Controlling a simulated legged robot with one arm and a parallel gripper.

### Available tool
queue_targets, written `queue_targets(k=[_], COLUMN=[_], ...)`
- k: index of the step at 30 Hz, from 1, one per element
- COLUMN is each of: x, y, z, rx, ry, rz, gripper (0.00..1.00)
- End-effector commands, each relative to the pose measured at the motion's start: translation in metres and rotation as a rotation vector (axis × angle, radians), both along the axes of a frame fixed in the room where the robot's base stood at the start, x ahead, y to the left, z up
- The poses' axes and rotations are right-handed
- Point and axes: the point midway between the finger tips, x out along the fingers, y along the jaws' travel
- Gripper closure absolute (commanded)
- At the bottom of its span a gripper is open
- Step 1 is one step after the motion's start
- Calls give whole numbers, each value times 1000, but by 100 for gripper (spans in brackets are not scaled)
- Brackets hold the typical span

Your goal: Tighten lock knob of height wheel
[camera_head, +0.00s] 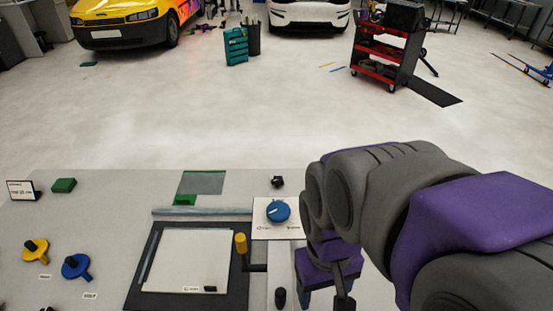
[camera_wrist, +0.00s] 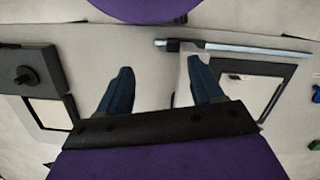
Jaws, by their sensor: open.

§

Problem description. Count how many lines above contain the word "step". Reply with the number alone.

Result. 2